Sunday, November 28, 2010

Global Perspective: India Revives 45-Year-Old Strategy China Adopted to Lift Exports

India Revives 45-Year-Old Strategy China Adopted to Lift Exports
Bloomberg, 17-Nov-10
By Tushar Dhara

It takes more than an hour to drive the 25 miles of clogged highway linking New Delhi to Noida Special Economic Zone. Inside the gate, a smooth four-lane road leads to electronics, engineering and textile plants that are at the heart of India’s plan to imitate China’s export success.

“It’s the kind of place where one can think of doing business,” said Vishnu Pal Singh, 51, whose Noida-based Optic Electronic India Pvt. sells night-vision devices for rifles and tanks to Germany and Poland. “The zone offers top class infrastructure and tax benefits.”

India is counting on entrepreneurs such as Singh to revive a system it pioneered 45 years ago: using enclaves that provide lower taxes, faster permits and even their own power source to boost exports. While India switched focus in the 1970s to industry tax breaks, China adopted the zone idea a decade later.

The system turned the former fishing village of Shenzhen into an export hub of 8.5 million people in 30 years and made China, with overseas sales of $1.2 trillion last year, the world’s largest exporter.

Now India, which shipped $165 billion worth of goods and services in the same period, is reviving zones as Prime Minister Manmohan Singh tries to raise manufacturing to 22 percent of the economy from 17 percent and double exports to 4 percent of global trade by 2020.

‘Islands of Excellence’

Investment in the special economic zones may double to about 3 trillion rupees ($66.2 billion) by 2012, India’s Commerce Ministry said. Exports from the SEZs more than doubled in the 2009-2010 fiscal year over the previous year, to 2.2 trillion rupees, a quarter of India’s total.

“Improving infrastructure in the entire country will take a long time, so if you want to promote industry, you need to create more islands of excellence, which these SEZs are,” said Dharmakirti Joshi, chief economist at Crisil Ltd., the Mumbai- based Indian unit of Standard and Poor’s. “India needs manufacturing to grow rapidly now to absorb the growing workforce.”

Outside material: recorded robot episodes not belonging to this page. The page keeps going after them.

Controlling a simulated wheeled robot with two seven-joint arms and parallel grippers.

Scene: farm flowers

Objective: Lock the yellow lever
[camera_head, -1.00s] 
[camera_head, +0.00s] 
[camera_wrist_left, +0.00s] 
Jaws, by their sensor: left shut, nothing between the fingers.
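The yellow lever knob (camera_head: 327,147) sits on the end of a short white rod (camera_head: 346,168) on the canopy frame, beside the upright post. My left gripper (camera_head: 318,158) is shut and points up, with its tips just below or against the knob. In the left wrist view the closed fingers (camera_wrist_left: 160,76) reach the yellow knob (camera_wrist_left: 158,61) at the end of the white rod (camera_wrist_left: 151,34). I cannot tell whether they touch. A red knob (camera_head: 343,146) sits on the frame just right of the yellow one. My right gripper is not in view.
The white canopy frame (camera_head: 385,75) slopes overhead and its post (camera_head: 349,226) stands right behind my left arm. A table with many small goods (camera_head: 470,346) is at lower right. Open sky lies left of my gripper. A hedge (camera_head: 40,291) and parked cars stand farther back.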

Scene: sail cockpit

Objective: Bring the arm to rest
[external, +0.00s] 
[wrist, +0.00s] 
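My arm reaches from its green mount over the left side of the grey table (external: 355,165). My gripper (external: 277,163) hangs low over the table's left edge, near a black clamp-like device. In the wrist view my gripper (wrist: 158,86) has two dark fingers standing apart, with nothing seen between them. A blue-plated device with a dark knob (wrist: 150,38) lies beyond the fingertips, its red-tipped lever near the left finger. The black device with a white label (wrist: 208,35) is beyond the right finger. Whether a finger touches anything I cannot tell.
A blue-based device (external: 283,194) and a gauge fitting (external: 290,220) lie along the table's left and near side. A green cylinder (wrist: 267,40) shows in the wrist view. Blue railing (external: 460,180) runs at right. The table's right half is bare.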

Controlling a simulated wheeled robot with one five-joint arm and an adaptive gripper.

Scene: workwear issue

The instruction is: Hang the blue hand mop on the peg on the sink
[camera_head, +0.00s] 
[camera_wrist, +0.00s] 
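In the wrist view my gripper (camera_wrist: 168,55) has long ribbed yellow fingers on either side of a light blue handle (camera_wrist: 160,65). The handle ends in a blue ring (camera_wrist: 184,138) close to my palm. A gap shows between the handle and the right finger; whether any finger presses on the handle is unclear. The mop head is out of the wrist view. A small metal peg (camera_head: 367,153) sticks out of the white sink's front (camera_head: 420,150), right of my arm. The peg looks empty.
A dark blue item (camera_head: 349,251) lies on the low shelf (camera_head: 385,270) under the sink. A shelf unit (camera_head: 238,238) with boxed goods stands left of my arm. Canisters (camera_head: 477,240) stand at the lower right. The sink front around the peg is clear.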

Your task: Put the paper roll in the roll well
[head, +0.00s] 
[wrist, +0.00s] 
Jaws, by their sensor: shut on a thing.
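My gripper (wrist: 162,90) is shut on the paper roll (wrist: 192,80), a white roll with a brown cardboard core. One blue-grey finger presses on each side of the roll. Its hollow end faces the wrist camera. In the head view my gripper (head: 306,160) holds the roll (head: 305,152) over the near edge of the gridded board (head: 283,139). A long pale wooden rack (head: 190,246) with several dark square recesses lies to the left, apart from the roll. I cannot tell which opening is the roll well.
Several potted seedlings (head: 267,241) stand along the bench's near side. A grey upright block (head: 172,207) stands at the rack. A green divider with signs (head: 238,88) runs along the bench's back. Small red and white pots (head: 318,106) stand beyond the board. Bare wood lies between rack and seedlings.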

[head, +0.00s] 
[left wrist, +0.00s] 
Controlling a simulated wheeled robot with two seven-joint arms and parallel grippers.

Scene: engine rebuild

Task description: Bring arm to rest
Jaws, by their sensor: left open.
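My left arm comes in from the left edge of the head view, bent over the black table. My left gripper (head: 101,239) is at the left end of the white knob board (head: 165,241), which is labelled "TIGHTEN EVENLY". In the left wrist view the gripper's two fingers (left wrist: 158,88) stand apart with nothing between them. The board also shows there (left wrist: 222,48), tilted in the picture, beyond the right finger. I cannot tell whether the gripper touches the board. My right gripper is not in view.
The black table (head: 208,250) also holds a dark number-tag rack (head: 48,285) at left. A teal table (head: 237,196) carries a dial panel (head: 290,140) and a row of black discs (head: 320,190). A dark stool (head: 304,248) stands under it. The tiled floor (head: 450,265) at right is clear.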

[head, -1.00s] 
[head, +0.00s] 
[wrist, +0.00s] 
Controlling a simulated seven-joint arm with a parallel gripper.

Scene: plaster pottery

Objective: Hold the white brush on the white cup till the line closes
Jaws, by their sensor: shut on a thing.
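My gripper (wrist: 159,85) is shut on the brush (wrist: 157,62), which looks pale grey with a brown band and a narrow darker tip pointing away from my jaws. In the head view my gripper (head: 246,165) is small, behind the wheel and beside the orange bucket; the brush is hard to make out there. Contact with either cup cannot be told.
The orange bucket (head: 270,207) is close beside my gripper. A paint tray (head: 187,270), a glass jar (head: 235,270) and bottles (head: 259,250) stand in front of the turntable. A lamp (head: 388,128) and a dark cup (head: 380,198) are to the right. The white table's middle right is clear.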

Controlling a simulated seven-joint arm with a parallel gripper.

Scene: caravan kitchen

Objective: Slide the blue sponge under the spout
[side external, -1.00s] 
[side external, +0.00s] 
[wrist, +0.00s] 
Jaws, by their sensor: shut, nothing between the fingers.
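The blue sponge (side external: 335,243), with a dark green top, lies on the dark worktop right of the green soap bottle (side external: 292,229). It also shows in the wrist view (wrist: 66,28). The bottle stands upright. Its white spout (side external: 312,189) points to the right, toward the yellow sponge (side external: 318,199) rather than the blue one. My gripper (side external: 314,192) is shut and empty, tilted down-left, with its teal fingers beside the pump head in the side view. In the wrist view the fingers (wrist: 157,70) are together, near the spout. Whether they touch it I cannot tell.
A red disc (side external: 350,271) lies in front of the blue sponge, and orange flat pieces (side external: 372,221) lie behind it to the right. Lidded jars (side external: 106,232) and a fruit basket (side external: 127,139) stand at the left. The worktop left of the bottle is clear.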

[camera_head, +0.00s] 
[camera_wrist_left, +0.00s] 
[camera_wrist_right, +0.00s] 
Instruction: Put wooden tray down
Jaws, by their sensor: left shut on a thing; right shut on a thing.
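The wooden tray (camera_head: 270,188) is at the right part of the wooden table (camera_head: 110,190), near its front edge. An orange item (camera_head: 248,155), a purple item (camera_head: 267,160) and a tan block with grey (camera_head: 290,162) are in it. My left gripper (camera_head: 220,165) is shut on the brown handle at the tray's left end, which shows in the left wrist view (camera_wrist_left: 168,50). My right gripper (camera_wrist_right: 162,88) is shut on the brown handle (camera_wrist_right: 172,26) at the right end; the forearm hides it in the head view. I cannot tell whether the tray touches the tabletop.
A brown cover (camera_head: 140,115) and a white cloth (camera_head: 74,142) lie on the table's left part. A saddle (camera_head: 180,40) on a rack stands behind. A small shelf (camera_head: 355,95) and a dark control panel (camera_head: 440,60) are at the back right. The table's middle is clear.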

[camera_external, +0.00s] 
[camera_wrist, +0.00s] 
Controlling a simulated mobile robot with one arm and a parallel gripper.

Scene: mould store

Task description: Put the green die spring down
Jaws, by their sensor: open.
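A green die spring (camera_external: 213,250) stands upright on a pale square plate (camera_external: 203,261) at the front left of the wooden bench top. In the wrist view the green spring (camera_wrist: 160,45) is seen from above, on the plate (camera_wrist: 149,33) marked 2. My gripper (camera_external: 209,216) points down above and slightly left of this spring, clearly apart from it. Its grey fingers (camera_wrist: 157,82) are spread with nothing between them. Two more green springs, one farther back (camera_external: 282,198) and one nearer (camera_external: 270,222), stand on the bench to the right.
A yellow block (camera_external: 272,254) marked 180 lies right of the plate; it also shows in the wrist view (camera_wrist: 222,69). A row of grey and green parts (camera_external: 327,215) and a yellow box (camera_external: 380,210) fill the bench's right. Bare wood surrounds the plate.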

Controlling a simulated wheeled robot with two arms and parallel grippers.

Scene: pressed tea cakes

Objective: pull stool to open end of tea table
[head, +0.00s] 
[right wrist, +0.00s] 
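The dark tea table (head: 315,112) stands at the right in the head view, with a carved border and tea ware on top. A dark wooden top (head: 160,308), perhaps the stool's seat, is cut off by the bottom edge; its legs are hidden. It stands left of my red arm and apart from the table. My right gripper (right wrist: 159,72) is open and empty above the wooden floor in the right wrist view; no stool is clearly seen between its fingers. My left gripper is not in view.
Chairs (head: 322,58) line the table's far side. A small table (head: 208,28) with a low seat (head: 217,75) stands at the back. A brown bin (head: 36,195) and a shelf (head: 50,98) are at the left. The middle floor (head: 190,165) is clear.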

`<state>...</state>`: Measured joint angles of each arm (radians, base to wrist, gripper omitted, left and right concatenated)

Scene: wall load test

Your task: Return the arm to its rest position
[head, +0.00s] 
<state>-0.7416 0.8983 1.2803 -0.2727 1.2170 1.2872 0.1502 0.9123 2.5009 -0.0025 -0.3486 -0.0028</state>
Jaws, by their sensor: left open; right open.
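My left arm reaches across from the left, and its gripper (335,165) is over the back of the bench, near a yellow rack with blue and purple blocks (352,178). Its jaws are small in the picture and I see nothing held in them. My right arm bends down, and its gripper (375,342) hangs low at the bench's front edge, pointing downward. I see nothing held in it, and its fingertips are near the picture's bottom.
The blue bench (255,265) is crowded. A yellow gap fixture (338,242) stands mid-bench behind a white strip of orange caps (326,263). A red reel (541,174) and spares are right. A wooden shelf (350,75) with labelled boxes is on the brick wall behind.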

India set up its first zone in 1965 in Kandla in the western state of Gujarat and had established another by 1975, said Lalit Behari Singhal, former director general of the Export Promotion Council of Export Oriented Units and Special Economic Zones in Delhi. In the next 25 years, six more were set up.

Poor land selection, insufficient fiscal incentives and inadequate transport ensured that the zones didn’t prosper, said Rajesh Sonthalia, a founding member of the export promotion council.

Zones and Jobs

Only since 2005, when the government enacted laws favoring the zones, have they taken off. About 100 zones have opened since 2006, attracting 1.6 trillion rupees in investment, 60 times the level four years earlier. That helped create more than half a million jobs, the Commerce Ministry said. About 478 more SEZs have been approved.

“China spent a lot of money creating infrastructure, which India did not do,” said Priyankar Bhikshu, head of India research at DTZ Holdings Plc in Gurgaon, near Delhi, and author of a report called “Special Economic Zones in India: Expanding Contours.” “As the true spirit of SEZs now emerges, export competitiveness will unfold in the next couple of years.”

“SEZs have the potential to propel India as a major exporting nation,” said Aradhana Aggarwal, who teaches economics at the University of Delhi and is writing a book called “SEZs in India: Past Experience, Present Status and Future Prospects.”

One Office

The government-sponsored and private enclaves reduce red tape by offering a single office for environmental, tax and other government clearances. They also offer a way around power and water shortages in a nation that produces 10 percent less electricity than it needs. Companies operating in the zones get tax breaks for 15 years and don’t have to pay local excise or customs duties.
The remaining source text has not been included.